Question

a solid right pyramid has a regular hexagonal base with an area of 5.2 cm² and a height of h cm. which expression represents the volume of the pyramid? 〇 \\(\frac{1}{5}(5.2)h\\) cm³ 〇 \\(\frac{1}{5h}(5.2)h\\) cm³ 〇 \\(\frac{1}{3}(5.2)h\\) cm³ 〇 \\(\frac{1}{3h}(5.2)h\\) cm³

Explanation:

Step1: Recall the volume formula for a pyramid

The volume \( V \) of a pyramid is given by the formula \( V=\frac{1}{3}Bh \), where \( B \) is the area of the base and \( h \) is the height of the pyramid.

Step2: Identify the base area and height

In this problem, the area of the base \( B = 5.2\space cm^{2}\) and the height of the pyramid is \( h\space cm\).

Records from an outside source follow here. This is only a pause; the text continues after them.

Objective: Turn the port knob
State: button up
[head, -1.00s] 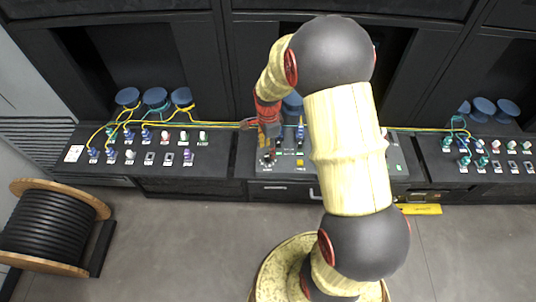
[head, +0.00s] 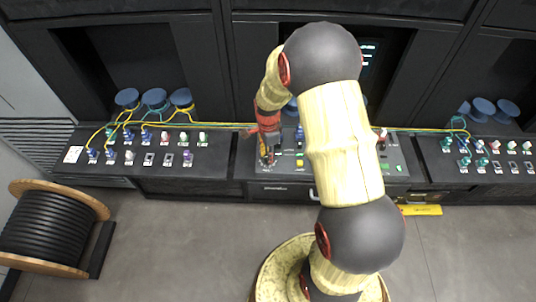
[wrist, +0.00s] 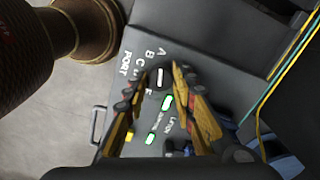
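The port knob (wrist: 159,78) is a dark knob with a white pointer line, beside the letters A, B, C and the word PORT on the grey panel (wrist: 190,30). In the wrist view it lies between the fingertips of my gripper (wrist: 160,74). The two fingers are apart, one on each side of the knob; I cannot tell whether either touches it. In the head view my gripper (head: 266,158) is over the left front of the middle console and hides the knob.
Green-lit switches (wrist: 167,102) and a yellow button (wrist: 131,134) are close to the fingers. Yellow and green cables (head: 225,125) run along the back of the consoles. A cable drum (head: 50,238) stands on the floor at left.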

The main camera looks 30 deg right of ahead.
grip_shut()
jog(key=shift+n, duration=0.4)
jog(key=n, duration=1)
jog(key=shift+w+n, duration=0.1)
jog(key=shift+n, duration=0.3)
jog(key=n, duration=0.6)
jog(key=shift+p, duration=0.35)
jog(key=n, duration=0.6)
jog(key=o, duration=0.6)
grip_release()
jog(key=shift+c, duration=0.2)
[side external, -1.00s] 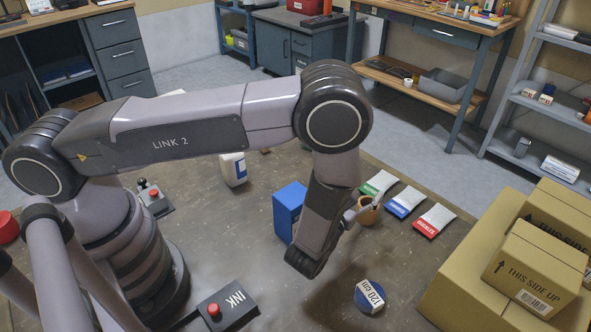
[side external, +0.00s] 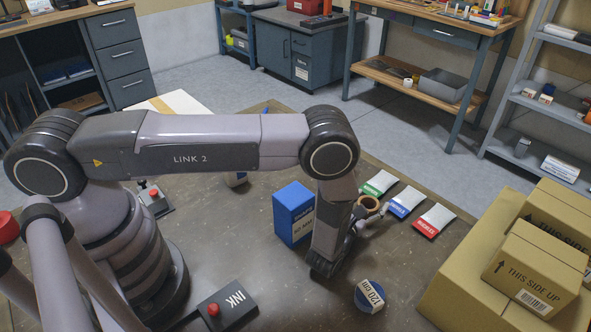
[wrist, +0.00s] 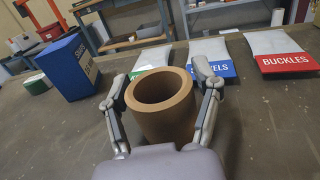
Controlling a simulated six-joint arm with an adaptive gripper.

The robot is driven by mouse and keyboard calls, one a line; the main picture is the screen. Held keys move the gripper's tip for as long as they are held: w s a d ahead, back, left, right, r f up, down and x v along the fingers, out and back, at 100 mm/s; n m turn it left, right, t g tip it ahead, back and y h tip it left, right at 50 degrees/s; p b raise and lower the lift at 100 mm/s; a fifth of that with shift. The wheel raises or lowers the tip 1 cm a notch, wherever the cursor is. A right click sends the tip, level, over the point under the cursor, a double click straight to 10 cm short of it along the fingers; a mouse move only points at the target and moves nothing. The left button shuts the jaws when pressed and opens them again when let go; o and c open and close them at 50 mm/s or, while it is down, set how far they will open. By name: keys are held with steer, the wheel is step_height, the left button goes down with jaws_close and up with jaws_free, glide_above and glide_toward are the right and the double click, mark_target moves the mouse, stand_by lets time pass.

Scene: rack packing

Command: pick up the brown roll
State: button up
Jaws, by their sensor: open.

Step3: Substitute the values into the formula

Substituting \( B = 5.2\) and \( h\) (the height of the pyramid) into the volume formula \( V=\frac{1}{3}Bh \), we get \( V=\frac{1}{3}(5.2)h\space cm^{3}\).

Answer:

\(\boldsymbol{\frac{1}{3}(5.2)h\space cm^{3}}\) (the third option: \(\frac{1}{3}(5.2)h\space cm^{3}\))